__What the task requires__
Transcribe every line, keeping it exact.

[Robot episode rows]

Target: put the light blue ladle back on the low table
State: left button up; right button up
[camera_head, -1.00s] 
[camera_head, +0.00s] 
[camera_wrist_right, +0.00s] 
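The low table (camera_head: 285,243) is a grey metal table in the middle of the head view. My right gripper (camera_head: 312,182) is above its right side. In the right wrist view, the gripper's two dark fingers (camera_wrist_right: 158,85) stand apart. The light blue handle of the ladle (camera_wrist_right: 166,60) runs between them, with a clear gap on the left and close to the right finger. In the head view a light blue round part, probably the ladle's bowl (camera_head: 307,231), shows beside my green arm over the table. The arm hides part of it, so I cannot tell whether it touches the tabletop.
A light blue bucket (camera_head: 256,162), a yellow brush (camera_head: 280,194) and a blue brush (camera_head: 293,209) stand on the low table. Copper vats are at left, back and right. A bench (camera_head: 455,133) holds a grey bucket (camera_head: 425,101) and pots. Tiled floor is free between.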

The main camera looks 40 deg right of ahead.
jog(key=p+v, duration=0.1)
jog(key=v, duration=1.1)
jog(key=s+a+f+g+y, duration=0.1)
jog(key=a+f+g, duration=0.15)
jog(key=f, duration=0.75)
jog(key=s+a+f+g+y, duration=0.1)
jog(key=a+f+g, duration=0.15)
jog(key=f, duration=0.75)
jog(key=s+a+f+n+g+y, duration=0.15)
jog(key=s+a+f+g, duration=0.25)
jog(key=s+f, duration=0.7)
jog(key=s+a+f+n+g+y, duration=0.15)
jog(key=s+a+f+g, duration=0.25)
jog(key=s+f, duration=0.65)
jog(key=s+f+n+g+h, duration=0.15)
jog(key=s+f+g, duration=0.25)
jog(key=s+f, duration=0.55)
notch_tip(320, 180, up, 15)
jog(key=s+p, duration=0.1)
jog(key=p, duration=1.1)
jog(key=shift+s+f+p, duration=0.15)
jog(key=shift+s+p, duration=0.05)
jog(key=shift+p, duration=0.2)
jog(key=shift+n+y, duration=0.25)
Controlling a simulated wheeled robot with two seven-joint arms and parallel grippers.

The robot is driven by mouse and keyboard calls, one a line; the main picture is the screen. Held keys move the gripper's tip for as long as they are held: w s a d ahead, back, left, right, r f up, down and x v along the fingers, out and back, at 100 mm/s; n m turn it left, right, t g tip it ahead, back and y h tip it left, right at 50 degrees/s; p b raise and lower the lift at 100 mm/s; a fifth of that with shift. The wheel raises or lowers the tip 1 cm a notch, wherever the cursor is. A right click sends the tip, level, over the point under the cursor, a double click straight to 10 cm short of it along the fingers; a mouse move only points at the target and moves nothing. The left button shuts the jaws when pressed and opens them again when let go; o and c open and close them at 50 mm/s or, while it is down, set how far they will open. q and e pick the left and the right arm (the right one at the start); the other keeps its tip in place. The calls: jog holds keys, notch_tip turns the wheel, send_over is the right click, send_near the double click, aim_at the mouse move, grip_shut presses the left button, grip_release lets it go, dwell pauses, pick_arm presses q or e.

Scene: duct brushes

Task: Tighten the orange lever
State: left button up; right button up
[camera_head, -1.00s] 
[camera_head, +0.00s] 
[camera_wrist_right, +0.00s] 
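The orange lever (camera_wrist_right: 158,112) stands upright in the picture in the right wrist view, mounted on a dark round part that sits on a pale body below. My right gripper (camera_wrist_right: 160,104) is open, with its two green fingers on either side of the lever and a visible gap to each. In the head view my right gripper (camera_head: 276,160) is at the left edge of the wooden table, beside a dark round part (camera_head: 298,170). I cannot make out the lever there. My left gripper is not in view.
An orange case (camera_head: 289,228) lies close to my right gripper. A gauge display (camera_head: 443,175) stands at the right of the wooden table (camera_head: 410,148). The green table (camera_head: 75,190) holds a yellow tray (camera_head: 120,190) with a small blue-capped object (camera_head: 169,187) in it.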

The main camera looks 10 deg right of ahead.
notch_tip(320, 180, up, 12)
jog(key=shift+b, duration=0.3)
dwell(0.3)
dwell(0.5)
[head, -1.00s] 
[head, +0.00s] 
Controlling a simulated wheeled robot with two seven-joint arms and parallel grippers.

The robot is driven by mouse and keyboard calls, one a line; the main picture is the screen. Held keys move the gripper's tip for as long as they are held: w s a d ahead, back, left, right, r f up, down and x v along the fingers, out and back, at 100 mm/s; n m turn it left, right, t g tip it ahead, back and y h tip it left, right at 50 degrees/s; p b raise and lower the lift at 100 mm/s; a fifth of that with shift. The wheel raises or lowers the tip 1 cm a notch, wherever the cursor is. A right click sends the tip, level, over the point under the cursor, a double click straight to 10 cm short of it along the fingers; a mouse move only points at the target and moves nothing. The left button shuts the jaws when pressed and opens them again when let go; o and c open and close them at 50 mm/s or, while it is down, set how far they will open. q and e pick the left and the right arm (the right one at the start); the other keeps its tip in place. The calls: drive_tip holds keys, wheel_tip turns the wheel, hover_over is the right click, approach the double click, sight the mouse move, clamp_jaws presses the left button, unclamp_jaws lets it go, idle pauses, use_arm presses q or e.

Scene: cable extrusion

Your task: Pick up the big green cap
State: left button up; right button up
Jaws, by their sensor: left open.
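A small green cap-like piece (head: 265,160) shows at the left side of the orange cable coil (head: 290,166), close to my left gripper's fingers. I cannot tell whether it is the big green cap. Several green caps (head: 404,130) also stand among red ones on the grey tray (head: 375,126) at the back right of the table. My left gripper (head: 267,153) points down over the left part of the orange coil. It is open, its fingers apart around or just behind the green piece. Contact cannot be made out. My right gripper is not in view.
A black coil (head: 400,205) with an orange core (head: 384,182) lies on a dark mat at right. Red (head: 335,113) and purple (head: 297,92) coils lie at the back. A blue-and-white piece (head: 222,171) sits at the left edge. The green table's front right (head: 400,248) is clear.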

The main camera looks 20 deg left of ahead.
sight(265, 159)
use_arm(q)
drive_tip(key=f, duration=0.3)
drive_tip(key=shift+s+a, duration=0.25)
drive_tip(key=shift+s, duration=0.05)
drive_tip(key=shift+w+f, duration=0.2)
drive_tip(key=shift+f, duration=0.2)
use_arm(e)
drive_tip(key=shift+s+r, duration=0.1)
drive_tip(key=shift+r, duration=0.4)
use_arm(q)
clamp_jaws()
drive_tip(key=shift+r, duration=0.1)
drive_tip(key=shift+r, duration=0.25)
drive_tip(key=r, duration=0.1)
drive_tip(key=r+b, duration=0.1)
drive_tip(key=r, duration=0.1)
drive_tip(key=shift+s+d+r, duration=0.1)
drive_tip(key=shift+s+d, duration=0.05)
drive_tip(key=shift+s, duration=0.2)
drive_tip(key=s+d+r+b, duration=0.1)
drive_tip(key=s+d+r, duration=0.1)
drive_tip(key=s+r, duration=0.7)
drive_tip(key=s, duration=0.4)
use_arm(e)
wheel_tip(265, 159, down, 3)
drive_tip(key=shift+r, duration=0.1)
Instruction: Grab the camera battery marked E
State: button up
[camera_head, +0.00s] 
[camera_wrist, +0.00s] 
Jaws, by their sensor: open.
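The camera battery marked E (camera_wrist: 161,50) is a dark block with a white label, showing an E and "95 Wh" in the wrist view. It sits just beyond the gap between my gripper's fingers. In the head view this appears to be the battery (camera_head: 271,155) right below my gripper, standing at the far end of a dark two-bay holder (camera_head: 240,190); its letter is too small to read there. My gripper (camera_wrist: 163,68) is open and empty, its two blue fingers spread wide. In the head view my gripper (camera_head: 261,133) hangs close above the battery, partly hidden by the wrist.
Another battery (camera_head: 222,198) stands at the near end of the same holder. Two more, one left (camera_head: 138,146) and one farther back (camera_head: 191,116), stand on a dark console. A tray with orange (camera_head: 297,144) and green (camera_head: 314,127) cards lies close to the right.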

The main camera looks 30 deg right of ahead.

__Task answer__
Target: put the light blue ladle back on the low table
State: left button up; right button up
[camera_head, -1.00s] 
[camera_head, +0.00s] 
[camera_wrist_right, +0.00s] 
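The low table (camera_head: 285,243) is a grey metal table in the middle of the head view. My right gripper (camera_head: 312,182) is above its right side. In the right wrist view, the gripper's two dark fingers (camera_wrist_right: 158,85) stand apart. The light blue handle of the ladle (camera_wrist_right: 166,60) runs between them, with a clear gap on the left and close to the right finger. In the head view a light blue round part, probably the ladle's bowl (camera_head: 307,231), shows beside my green arm over the table. The arm hides part of it, so I cannot tell whether it touches the tabletop.
A light blue bucket (camera_head: 256,162), a yellow brush (camera_head: 280,194) and a blue brush (camera_head: 293,209) stand on the low table. Copper vats are at left, back and right. A bench (camera_head: 455,133) holds a grey bucket (camera_head: 425,101) and pots. Tiled floor is free between.

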The main camera looks 40 deg right of ahead.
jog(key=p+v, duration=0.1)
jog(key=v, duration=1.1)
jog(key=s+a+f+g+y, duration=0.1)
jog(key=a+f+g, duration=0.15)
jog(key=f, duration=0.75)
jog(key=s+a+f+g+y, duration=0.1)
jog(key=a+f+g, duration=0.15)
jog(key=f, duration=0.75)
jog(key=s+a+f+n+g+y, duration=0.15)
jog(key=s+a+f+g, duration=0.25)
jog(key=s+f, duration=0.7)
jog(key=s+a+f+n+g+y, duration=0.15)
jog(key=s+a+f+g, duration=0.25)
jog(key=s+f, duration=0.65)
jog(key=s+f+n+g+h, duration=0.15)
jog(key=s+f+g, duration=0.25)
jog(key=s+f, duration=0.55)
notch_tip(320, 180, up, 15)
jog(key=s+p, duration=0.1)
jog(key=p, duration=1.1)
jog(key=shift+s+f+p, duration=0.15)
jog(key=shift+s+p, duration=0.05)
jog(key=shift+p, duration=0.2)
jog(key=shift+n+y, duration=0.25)
Controlling a simulated wheeled robot with two seven-joint arms and parallel grippers.

The robot is driven by mouse and keyboard calls, one a line; the main picture is the screen. Held keys move the gripper's tip for as long as they are held: w s a d ahead, back, left, right, r f up, down and x v along the fingers, out and back, at 100 mm/s; n m turn it left, right, t g tip it ahead, back and y h tip it left, right at 50 degrees/s; p b raise and lower the lift at 100 mm/s; a fifth of that with shift. The wheel raises or lowers the tip 1 cm a notch, wherever the cursor is. A right click sends the tip, level, over the point under the cursor, a double click straight to 10 cm short of it along the fingers; a mouse move only points at the target and moves nothing. The left button shuts the jaws when pressed and opens them again when let go; o and c open and close them at 50 mm/s or, while it is down, set how far they will open. q and e pick the left and the right arm (the right one at the start); the other keeps its tip in place. The calls: jog holds keys, notch_tip turns the wheel, send_over is the right click, send_near the double click, aim_at the mouse move, grip_shut presses the left button, grip_release lets it go, dwell pauses, pick_arm presses q or e.

Scene: duct brushes

Task: Tighten the orange lever
State: left button up; right button up
[camera_head, -1.00s] 
[camera_head, +0.00s] 
[camera_wrist_right, +0.00s] 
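The orange lever (camera_wrist_right: 158,112) stands upright in the picture in the right wrist view, mounted on a dark round part that sits on a pale body below. My right gripper (camera_wrist_right: 160,104) is open, with its two green fingers on either side of the lever and a visible gap to each. In the head view my right gripper (camera_head: 276,160) is at the left edge of the wooden table, beside a dark round part (camera_head: 298,170). I cannot make out the lever there. My left gripper is not in view.
An orange case (camera_head: 289,228) lies close to my right gripper. A gauge display (camera_head: 443,175) stands at the right of the wooden table (camera_head: 410,148). The green table (camera_head: 75,190) holds a yellow tray (camera_head: 120,190) with a small blue-capped object (camera_head: 169,187) in it.

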The main camera looks 10 deg right of ahead.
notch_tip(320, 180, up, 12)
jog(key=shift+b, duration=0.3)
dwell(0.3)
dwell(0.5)
[head, -1.00s] 
[head, +0.00s] 
Controlling a simulated wheeled robot with two seven-joint arms and parallel grippers.

The robot is driven by mouse and keyboard calls, one a line; the main picture is the screen. Held keys move the gripper's tip for as long as they are held: w s a d ahead, back, left, right, r f up, down and x v along the fingers, out and back, at 100 mm/s; n m turn it left, right, t g tip it ahead, back and y h tip it left, right at 50 degrees/s; p b raise and lower the lift at 100 mm/s; a fifth of that with shift. The wheel raises or lowers the tip 1 cm a notch, wherever the cursor is. A right click sends the tip, level, over the point under the cursor, a double click straight to 10 cm short of it along the fingers; a mouse move only points at the target and moves nothing. The left button shuts the jaws when pressed and opens them again when let go; o and c open and close them at 50 mm/s or, while it is down, set how far they will open. q and e pick the left and the right arm (the right one at the start); the other keeps its tip in place. The calls: drive_tip holds keys, wheel_tip turns the wheel, hover_over is the right click, approach the double click, sight the mouse move, clamp_jaws presses the left button, unclamp_jaws lets it go, idle pauses, use_arm presses q or e.

Scene: cable extrusion

Your task: Pick up the big green cap
State: left button up; right button up
Jaws, by their sensor: left open.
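A small green cap-like piece (head: 265,160) shows at the left side of the orange cable coil (head: 290,166), close to my left gripper's fingers. I cannot tell whether it is the big green cap. Several green caps (head: 404,130) also stand among red ones on the grey tray (head: 375,126) at the back right of the table. My left gripper (head: 267,153) points down over the left part of the orange coil. It is open, its fingers apart around or just behind the green piece. Contact cannot be made out. My right gripper is not in view.
A black coil (head: 400,205) with an orange core (head: 384,182) lies on a dark mat at right. Red (head: 335,113) and purple (head: 297,92) coils lie at the back. A blue-and-white piece (head: 222,171) sits at the left edge. The green table's front right (head: 400,248) is clear.

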The main camera looks 20 deg left of ahead.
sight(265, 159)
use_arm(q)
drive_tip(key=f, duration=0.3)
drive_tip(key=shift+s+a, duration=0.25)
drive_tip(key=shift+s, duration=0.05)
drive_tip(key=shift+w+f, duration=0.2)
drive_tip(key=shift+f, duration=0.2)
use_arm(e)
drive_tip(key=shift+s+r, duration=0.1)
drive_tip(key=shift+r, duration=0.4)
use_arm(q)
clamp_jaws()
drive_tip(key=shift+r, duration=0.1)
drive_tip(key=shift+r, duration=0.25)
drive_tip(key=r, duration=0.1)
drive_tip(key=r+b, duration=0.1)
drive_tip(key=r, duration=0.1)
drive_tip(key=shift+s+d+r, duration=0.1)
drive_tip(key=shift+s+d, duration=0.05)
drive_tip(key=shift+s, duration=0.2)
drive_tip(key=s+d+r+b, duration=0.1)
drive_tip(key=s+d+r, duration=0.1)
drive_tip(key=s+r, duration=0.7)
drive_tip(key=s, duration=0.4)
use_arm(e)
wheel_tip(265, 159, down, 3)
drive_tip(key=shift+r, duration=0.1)
Instruction: Grab the camera battery marked E
State: button up
[camera_head, +0.00s] 
[camera_wrist, +0.00s] 
Jaws, by their sensor: open.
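The camera battery marked E (camera_wrist: 161,50) is a dark block with a white label, showing an E and "95 Wh" in the wrist view. It sits just beyond the gap between my gripper's fingers. In the head view this appears to be the battery (camera_head: 271,155) right below my gripper, standing at the far end of a dark two-bay holder (camera_head: 240,190); its letter is too small to read there. My gripper (camera_wrist: 163,68) is open and empty, its two blue fingers spread wide. In the head view my gripper (camera_head: 261,133) hangs close above the battery, partly hidden by the wrist.
Another battery (camera_head: 222,198) stands at the near end of the same holder. Two more, one left (camera_head: 138,146) and one farther back (camera_head: 191,116), stand on a dark console. A tray with orange (camera_head: 297,144) and green (camera_head: 314,127) cards lies close to the right.

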The main camera looks 30 deg right of ahead.

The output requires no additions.